═════ GIVEN DATA

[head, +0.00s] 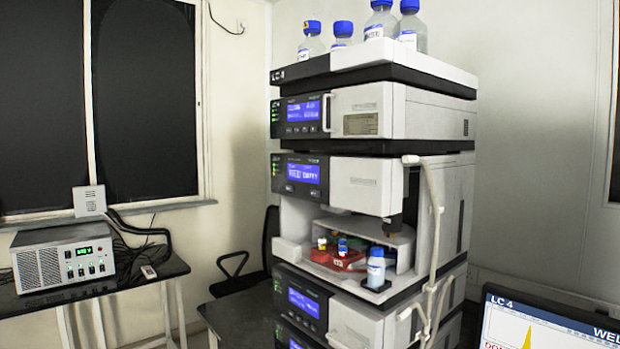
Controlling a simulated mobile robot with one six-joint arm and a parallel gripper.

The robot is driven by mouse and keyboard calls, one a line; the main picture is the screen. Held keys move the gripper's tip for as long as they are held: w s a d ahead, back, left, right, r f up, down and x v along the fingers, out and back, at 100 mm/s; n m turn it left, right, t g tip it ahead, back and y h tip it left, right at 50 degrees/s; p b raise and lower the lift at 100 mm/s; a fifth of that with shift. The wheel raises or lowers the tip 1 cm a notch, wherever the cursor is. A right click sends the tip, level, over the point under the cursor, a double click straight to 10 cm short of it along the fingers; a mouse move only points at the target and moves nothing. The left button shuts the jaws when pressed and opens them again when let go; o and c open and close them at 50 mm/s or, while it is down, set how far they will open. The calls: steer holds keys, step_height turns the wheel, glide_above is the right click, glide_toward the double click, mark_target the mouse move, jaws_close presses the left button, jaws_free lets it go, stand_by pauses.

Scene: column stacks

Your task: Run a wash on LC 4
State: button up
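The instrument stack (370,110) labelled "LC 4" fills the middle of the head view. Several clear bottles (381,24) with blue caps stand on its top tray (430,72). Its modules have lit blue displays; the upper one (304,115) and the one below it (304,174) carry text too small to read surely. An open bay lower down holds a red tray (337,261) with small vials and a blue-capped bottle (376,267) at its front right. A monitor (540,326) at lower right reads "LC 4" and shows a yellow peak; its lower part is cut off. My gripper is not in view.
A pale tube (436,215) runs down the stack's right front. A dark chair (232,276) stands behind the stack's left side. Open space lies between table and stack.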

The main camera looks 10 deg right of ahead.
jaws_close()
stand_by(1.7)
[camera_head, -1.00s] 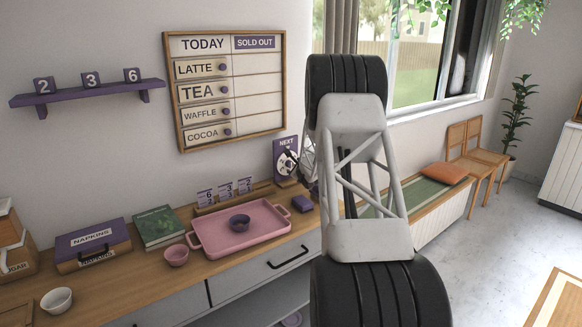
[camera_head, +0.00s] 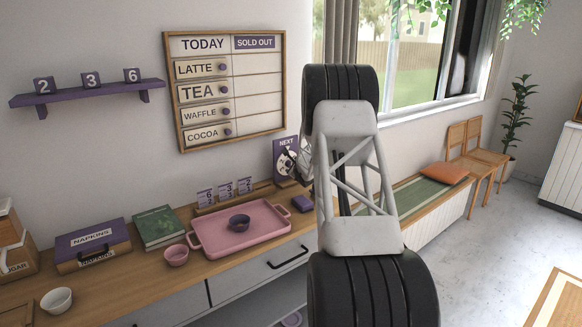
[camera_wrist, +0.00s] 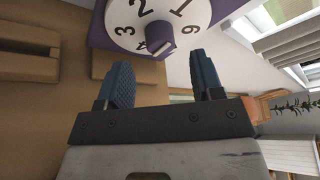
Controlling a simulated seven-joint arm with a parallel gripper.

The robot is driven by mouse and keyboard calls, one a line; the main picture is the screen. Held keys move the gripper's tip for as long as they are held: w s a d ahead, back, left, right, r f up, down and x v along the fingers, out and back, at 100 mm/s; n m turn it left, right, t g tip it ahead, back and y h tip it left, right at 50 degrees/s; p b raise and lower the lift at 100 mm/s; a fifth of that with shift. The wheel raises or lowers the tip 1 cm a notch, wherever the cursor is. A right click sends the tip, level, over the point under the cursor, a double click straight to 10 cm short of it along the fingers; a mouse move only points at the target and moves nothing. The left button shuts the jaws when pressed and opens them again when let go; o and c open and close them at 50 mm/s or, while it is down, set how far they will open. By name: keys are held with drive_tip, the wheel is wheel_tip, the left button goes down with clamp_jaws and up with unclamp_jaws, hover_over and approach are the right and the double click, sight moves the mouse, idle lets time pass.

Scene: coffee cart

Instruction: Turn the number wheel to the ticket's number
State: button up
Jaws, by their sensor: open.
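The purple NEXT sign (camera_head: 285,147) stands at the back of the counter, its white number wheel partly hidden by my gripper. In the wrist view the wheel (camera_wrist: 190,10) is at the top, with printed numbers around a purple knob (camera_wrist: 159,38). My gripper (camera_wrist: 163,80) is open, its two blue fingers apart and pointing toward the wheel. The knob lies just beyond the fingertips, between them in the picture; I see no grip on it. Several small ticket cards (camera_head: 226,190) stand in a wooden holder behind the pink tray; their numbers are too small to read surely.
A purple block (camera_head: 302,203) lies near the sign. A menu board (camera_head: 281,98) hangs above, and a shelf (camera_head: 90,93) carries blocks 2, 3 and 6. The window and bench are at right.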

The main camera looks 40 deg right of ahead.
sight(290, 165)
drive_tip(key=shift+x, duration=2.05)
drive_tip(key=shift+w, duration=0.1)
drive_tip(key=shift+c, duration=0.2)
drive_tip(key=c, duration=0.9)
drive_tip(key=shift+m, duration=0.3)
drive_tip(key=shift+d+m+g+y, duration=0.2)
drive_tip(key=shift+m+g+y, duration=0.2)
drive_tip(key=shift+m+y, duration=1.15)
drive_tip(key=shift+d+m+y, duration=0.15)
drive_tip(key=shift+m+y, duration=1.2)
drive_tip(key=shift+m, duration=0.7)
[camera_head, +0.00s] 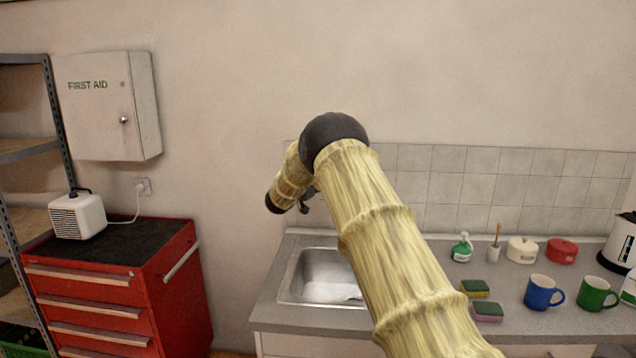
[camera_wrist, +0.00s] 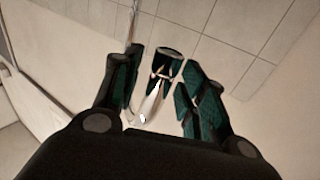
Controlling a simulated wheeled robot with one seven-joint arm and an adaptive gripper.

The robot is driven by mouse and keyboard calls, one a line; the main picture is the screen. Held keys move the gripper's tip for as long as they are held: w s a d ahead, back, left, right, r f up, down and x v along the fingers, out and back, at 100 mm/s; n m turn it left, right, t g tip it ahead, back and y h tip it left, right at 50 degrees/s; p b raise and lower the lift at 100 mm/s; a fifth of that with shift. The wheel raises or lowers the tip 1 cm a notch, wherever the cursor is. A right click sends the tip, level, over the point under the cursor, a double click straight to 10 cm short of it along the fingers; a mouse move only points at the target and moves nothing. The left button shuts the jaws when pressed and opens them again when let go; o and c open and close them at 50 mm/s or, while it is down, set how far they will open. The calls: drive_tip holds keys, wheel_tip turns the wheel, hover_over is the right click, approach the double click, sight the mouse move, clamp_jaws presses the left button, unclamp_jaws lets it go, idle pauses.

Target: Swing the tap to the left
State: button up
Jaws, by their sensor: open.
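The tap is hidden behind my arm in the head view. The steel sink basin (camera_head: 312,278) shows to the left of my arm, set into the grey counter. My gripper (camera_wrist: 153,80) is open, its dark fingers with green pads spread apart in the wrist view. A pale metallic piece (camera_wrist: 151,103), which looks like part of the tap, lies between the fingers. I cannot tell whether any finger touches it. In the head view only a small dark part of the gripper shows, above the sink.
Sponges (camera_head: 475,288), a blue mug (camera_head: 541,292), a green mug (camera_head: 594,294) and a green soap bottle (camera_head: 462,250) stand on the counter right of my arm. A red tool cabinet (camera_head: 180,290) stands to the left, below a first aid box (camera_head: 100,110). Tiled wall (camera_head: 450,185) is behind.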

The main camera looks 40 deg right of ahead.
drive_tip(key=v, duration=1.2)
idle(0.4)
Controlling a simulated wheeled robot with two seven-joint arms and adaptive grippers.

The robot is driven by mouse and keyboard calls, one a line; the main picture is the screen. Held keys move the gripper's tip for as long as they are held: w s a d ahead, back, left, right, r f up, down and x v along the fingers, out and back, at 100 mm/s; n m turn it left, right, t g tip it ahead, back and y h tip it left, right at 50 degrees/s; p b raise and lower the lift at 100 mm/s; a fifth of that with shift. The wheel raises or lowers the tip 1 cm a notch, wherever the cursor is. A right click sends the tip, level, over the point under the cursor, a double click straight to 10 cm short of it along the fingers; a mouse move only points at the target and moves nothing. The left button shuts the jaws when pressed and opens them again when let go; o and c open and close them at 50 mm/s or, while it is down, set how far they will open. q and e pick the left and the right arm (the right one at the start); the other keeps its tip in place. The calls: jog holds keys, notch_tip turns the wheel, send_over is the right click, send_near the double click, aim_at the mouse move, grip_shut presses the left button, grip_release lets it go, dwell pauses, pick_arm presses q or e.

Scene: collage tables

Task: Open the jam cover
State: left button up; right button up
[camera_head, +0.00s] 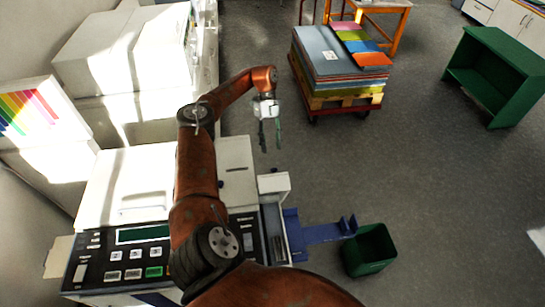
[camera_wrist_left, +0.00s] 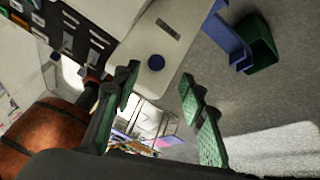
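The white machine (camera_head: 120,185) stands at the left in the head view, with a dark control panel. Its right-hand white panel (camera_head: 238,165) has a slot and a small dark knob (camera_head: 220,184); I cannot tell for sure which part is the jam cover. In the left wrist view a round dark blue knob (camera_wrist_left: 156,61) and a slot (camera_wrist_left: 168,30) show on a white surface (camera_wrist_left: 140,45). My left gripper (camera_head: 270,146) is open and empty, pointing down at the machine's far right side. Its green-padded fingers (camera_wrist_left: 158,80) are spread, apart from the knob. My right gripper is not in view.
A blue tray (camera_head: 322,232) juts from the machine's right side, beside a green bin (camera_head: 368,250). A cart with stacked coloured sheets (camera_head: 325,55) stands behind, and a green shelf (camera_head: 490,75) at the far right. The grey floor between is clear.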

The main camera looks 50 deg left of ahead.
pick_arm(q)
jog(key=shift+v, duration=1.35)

══════════

▶ EXERCISE: Return only the lines running from the start of the entries above to the line that contains "Controlling a simulated mobile", inclusive, and omit every picture.

▶ WORKED ANSWER:
[head, +0.00s] 
Controlling a simulated mobile robot with one six-joint arm and a parallel gripper.

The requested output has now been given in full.